_EXERCISE TASK_: Will you quote precisely the lines that run from the top of the material below to the line containing "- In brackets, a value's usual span", both ends included?
===============
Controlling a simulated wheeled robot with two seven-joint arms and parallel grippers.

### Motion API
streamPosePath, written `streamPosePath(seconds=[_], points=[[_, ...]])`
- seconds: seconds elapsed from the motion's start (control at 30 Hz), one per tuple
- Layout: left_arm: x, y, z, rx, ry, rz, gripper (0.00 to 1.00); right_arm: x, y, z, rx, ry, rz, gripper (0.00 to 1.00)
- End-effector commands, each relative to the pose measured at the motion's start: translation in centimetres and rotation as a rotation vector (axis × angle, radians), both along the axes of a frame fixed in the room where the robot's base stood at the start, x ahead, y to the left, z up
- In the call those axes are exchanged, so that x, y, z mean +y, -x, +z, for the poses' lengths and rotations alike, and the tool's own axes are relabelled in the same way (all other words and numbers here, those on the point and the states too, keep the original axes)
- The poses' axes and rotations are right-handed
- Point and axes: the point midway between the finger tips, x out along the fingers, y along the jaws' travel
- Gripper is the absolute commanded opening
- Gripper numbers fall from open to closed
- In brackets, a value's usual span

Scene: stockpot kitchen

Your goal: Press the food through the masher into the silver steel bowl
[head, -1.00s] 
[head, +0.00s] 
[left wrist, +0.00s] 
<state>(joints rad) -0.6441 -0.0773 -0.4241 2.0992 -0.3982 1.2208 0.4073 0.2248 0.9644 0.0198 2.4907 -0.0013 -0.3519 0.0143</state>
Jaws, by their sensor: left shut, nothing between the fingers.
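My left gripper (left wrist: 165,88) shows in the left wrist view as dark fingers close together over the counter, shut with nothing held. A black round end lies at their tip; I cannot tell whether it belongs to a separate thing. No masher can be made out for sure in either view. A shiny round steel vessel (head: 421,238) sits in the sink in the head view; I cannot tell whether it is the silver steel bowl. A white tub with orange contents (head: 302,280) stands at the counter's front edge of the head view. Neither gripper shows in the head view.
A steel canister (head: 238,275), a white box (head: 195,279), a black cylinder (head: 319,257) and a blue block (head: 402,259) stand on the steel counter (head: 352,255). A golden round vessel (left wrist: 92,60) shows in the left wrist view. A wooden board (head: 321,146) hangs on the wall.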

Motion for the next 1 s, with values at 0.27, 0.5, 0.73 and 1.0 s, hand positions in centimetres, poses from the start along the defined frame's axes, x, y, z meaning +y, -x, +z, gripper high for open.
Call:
===============
_EXERCISE RESULT_:
Controlling a simulated wheeled robot with two seven-joint arms and parallel grippers.

### Motion API
streamPosePath, written `streamPosePath(seconds=[_], points=[[_, ...]])`
- seconds: seconds elapsed from the motion's start (control at 30 Hz), one per tuple
- Layout: left_arm: x, y, z, rx, ry, rz, gripper (0.00 to 1.00); right_arm: x, y, z, rx, ry, rz, gripper (0.00 to 1.00)
- End-effector commands, each relative to the pose measured at the motion's start: translation in centimetres and rotation as a rotation vector (axis × angle, radians), both along the axes of a frame fixed in the room where the robot's base stood at the start, x ahead, y to the left, z up
- In the call those axes are exchanged, so that x, y, z mean +y, -x, +z, for the poses' lengths and rotations alike, and the tool's own axes are relabelled in the same way (all other words and numbers here, those on the point and the states too, keep the original axes)
- The poses' axes and rotations are right-handed
- Point and axes: the point midway between the finger tips, x out along the fingers, y along the jaws' travel
- Gripper is the absolute commanded opening
- Gripper numbers fall from open to closed
- In brackets, a value's usual span

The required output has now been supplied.